The Bill of Sales Act 1878 (‘the 1878 Act’) is archaic, touching on various forms of lending to individuals and unincorporated entities – including invoice finance and logbook loans, writes Eversheds Sutherland’s Martin Ward
The 1878 Act touches on various forms of lending to individuals and unincorporated entities including invoice finance and, the main focus of this article, logbook loans.
With an increase in the use of logbook loans, the process for the registration of bills of sale under the 1878 Act has become too time consuming and expensive.
The Law Commission has therefore recommended change and a draft Goods Mortgages Bill (‘the Bill’) has been published. The Bill (which cannot be contracted out of) seeks to provide simplicity for lenders and protection for borrowers and third party private purchasers.
Lenders
A logbook loan is simply a loan secured against a vehicle. The borrower enters into a bill of sale and transfers title to the vehicle to the lender until all repayments due under the loan have been made after which title is returned to the borrower. In order to perfect the security and ensure third parties are on notice, a bill of sale must be registered at the High Court for a fee.

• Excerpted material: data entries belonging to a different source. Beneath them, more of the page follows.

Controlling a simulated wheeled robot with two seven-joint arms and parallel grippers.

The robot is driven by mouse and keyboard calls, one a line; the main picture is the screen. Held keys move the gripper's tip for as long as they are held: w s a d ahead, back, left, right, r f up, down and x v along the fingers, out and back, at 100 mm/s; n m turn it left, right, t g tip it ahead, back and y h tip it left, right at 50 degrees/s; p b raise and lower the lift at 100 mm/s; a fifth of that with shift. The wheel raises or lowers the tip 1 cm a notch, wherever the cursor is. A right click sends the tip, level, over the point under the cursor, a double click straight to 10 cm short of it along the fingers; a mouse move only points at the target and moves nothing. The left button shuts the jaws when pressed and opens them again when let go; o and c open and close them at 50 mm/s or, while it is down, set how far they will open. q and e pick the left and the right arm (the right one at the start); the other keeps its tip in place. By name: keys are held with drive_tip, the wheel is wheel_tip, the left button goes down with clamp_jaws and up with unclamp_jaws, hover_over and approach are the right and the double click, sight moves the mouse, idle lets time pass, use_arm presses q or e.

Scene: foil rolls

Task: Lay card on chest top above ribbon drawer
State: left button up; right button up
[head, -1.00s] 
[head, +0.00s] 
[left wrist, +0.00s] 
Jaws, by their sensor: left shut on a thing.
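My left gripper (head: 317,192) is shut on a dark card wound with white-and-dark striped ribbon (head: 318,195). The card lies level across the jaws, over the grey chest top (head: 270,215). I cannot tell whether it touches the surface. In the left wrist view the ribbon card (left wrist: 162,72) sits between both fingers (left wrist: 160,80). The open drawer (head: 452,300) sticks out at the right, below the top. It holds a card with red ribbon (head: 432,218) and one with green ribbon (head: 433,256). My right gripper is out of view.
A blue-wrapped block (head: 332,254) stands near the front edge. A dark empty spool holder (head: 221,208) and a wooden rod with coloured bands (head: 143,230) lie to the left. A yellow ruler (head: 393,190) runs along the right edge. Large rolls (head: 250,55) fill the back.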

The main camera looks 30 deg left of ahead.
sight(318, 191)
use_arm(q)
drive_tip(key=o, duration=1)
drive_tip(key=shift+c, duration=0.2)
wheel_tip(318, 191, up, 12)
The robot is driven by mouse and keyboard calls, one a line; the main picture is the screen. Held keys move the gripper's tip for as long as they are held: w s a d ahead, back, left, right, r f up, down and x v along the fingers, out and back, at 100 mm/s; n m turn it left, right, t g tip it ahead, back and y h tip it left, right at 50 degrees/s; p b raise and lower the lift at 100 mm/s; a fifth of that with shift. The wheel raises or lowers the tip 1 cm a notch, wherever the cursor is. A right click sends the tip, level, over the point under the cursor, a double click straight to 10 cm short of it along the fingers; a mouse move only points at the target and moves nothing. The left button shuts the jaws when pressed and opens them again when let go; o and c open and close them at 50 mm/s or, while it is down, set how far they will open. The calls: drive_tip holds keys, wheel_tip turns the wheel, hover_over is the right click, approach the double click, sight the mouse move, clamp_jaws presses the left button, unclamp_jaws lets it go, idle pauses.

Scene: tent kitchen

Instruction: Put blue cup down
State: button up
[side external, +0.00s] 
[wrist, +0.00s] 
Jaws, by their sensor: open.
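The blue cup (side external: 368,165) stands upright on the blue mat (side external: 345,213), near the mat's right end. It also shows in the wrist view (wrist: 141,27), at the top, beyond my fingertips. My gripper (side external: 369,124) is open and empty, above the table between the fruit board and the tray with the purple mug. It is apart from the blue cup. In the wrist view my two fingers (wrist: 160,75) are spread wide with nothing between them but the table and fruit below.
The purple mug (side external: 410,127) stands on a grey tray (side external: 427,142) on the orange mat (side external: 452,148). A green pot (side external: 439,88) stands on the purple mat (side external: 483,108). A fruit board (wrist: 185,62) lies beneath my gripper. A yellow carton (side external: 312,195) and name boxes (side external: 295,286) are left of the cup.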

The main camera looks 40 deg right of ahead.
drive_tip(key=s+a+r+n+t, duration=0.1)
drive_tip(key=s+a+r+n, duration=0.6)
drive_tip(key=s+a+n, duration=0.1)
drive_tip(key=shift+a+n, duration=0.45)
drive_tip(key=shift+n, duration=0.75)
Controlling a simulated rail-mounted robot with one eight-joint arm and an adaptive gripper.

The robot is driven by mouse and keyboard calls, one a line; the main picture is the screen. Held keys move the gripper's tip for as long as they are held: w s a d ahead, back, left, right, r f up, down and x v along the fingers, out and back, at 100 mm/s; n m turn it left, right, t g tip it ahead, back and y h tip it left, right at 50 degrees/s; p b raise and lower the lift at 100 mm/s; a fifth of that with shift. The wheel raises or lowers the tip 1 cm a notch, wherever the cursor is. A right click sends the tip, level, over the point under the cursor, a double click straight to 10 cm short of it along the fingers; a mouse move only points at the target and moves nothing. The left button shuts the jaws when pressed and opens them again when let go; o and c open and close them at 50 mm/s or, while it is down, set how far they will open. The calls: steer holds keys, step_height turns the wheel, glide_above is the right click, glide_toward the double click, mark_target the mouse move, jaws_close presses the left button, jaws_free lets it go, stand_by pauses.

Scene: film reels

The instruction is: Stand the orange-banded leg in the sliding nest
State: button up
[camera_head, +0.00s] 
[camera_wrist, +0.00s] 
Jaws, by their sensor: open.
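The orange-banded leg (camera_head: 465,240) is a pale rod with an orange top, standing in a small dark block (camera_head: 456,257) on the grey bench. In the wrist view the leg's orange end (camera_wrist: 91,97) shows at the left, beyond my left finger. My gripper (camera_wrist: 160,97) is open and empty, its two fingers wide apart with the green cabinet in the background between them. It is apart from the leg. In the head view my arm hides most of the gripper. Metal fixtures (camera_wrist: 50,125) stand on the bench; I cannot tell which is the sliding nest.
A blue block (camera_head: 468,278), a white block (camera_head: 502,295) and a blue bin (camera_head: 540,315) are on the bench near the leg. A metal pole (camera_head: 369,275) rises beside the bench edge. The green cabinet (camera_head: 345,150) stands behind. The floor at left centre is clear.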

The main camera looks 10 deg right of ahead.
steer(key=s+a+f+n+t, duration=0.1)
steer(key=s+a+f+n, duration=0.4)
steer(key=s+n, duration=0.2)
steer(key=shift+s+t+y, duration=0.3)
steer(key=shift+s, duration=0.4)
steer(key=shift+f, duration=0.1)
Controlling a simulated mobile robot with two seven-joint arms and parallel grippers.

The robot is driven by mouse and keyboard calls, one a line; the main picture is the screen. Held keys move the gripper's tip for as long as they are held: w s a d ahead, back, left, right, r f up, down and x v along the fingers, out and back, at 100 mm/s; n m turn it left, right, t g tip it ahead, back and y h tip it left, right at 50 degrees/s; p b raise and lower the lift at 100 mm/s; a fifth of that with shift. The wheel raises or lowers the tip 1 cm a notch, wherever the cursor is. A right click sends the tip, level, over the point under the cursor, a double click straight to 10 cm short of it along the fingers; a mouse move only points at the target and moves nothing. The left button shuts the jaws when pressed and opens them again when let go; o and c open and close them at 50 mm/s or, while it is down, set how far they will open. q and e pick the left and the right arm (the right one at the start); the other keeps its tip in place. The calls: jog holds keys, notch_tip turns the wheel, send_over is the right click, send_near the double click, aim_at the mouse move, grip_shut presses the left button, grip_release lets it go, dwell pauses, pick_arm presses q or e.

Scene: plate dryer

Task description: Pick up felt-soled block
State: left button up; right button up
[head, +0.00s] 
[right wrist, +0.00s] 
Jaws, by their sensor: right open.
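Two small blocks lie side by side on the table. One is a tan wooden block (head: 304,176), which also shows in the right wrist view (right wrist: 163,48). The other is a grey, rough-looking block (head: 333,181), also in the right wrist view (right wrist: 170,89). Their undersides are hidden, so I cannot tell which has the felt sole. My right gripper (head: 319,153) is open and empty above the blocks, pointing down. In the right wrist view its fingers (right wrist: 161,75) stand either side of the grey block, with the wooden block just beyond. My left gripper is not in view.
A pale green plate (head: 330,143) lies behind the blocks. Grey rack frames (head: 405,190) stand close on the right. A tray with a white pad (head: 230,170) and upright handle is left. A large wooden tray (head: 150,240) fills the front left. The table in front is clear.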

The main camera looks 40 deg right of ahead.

The Bill replaces the bill of sale with a goods mortgage with more simplified prescribed terms. It distinguishes between a vehicle mortgage for qualifying vehicles and a general goods mortgage for other goods. Although the provisions are not finalised, it appears that the vehicle mortgage will be registered with a designated asset finance registry, while the general goods mortgage will still be registered at the High Court using a more streamlined process.
Borrowers
Under a regulated hire purchase agreement (where the borrower has paid over a third of the total amount payable), a lender requires a court order to repossess a vehicle. In contrast, logbook loan lenders can currently seize vehicles without notice or a court order on default of payment regardless of how much of the loan has been repaid.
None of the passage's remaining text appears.